Don’t expect your mentor to be your best friend

There are huge misconceptions around the mentor relationship. Mainly coming from the mentee.  Many women anticipate a warm and empathetic mentor relationship which endures across decades. There is no doubt that some do.  The media is full of historic mentoring relationships which have morphed into deep and meaningful connections. But your mentor isn’t your BFF.  Although it’s helpful to like your mentor, for an effective mentor mentee relationship, it’s not even necessary. It’s important that you respect her, she treats you with integrity and supports you to meet your goals.  But the warm fuzzy relationship which we read about is not necessarily the basis of a successful mentoring relationship.Paragraph

A mentor relationship story

In my early career in a PR agency I was a junior in the weekly senior management meetings. My role was to take notes and serve coffee. This was 35 years ago. I had to submit the notes for approval to a member of the board, an abrasive woman I will call Anastasia.  She was an ex-journalist who had left school at 16 and worked her way up the hard way from regional to national press and then to PR. She was a tough as old boots and didn’t suffer fools gladly, if at all.  She had the lined skin of a ferocious smoker,  piercing eyes and was totally terrifying.
49360000 - young businesswoman with mentor in office

Your mentor is there to push you not just hold your hand

Every week my notes came back covered from top to bottom with red editing symbols.
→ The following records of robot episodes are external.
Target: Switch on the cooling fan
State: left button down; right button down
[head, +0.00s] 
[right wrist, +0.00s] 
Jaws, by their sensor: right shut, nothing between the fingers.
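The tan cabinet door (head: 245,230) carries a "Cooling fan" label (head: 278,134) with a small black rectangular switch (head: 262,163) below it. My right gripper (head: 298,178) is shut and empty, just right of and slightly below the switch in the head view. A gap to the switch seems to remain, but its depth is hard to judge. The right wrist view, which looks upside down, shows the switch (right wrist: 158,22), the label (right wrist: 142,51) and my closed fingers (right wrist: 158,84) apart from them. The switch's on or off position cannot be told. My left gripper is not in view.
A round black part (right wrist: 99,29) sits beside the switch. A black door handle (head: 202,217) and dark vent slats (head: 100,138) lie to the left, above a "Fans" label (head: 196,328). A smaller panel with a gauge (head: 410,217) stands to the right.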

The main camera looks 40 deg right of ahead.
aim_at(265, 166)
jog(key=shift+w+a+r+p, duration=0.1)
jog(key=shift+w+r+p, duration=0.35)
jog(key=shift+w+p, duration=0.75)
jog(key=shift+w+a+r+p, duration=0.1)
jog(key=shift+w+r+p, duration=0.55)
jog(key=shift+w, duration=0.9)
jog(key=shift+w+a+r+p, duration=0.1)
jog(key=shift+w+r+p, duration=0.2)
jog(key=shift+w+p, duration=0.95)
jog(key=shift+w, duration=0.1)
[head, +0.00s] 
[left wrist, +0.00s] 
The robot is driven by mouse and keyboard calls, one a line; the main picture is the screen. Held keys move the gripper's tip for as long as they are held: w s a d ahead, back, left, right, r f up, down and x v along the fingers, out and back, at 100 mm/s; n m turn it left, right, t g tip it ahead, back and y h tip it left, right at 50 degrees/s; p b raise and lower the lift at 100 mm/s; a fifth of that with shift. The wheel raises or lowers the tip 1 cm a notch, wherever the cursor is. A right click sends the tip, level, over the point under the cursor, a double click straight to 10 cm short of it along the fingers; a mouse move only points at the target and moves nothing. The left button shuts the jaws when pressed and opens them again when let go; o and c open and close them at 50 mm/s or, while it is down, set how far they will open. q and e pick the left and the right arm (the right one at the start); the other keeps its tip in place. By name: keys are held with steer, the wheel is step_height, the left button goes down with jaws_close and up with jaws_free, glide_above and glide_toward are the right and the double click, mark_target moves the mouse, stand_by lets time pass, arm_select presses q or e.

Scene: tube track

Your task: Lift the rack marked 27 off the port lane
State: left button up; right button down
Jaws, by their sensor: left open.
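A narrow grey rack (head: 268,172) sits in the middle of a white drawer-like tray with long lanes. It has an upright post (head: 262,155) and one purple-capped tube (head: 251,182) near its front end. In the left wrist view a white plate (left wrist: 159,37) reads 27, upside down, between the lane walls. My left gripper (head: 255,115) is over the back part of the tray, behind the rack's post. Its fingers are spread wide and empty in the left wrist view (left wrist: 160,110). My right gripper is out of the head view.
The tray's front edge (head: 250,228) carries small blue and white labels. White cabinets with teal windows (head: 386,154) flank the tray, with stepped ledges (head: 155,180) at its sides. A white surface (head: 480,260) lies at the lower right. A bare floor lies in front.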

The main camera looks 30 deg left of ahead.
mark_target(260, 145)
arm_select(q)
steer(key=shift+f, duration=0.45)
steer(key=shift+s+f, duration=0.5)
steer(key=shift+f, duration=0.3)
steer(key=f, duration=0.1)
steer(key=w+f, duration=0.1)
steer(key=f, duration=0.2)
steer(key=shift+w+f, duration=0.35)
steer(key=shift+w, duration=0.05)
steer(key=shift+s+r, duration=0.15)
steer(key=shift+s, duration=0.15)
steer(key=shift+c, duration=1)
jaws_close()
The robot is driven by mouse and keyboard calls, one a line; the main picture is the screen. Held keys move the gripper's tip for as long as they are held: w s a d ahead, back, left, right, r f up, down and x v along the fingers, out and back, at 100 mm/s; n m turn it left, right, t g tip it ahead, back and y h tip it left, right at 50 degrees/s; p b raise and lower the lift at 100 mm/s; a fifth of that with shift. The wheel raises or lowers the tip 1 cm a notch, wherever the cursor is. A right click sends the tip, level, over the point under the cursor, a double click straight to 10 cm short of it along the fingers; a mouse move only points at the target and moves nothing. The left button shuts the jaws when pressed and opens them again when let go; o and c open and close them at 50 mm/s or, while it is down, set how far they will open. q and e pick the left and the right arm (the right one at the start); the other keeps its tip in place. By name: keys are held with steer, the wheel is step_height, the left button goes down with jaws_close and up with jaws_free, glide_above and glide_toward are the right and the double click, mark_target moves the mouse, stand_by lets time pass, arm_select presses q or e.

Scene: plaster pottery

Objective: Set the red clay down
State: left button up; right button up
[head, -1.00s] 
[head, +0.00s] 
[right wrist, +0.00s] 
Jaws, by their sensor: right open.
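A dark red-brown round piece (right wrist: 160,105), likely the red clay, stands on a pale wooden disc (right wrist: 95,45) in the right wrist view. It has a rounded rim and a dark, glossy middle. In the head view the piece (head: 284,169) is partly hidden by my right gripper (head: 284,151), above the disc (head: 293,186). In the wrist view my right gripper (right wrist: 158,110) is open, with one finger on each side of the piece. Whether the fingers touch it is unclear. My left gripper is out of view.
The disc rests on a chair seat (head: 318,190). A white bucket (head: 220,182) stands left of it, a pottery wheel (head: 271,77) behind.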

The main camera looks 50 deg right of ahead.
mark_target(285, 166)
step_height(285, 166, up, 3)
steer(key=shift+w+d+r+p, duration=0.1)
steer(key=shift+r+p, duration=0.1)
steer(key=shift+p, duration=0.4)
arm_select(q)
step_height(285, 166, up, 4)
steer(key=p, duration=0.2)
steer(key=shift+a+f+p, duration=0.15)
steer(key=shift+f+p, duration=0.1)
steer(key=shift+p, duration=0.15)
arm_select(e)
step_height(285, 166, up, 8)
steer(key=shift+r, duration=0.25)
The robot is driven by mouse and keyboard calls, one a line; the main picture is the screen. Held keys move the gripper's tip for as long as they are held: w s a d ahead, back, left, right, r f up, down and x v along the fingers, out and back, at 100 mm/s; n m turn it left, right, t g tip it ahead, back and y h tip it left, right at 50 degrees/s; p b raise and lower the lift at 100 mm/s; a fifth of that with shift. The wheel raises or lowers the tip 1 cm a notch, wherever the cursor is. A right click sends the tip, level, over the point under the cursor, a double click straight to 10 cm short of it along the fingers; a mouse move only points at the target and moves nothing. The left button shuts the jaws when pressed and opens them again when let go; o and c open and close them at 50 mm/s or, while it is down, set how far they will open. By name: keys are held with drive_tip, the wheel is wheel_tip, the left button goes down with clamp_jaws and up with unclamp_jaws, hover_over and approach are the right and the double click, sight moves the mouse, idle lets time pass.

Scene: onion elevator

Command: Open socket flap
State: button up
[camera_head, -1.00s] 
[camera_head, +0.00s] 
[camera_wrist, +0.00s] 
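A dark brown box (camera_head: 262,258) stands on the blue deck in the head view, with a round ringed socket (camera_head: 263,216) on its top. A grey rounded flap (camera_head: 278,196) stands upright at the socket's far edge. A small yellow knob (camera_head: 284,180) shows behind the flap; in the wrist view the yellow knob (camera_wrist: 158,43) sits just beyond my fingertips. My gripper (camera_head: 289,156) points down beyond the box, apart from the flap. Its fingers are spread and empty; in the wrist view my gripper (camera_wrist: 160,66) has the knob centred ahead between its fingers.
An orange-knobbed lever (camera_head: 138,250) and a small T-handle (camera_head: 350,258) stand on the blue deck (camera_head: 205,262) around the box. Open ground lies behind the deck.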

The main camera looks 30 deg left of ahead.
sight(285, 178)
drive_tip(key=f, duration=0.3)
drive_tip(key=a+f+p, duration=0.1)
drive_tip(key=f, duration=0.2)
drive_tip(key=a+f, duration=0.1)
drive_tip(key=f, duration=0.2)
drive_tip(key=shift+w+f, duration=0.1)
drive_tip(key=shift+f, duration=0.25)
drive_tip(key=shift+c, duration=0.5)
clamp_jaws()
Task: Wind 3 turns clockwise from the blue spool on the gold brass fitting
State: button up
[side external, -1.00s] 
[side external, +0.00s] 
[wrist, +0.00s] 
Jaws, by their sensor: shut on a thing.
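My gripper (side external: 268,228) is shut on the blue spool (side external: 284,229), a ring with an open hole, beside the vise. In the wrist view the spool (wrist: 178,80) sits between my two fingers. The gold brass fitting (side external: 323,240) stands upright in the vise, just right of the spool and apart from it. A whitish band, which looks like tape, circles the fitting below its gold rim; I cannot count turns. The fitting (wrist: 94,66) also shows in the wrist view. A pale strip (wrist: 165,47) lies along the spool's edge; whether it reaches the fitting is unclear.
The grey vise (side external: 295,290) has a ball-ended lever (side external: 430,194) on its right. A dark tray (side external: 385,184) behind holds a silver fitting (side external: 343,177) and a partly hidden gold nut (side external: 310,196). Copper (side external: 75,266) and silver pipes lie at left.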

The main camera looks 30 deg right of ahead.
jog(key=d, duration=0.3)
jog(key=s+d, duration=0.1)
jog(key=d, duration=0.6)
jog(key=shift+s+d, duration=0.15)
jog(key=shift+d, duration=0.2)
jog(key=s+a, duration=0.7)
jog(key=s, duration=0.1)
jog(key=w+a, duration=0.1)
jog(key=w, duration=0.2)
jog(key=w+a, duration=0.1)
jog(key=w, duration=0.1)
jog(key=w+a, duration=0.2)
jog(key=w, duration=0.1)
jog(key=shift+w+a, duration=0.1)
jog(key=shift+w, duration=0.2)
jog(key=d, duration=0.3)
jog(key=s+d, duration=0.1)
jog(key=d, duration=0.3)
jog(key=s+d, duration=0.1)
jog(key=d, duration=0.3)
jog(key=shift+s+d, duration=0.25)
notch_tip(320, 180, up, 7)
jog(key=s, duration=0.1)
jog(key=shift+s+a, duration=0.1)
I began to feel humiliated and then angry.  Finally, after much prevaricating, I plucked up courage to ask if I could talk to her about it.  I went into the meeting in an almost accusatory way.

It was a 10 minute conversation, but essentially the feedback was that I made careless mistakes in spelling names, I used 10 words when 4 would do,  my vocabulary was too complex and I didn’t specify the action points clearly. I was also relaxed about getting them out so contributed to slowing down the business.  In other words my record of the meeting was poor.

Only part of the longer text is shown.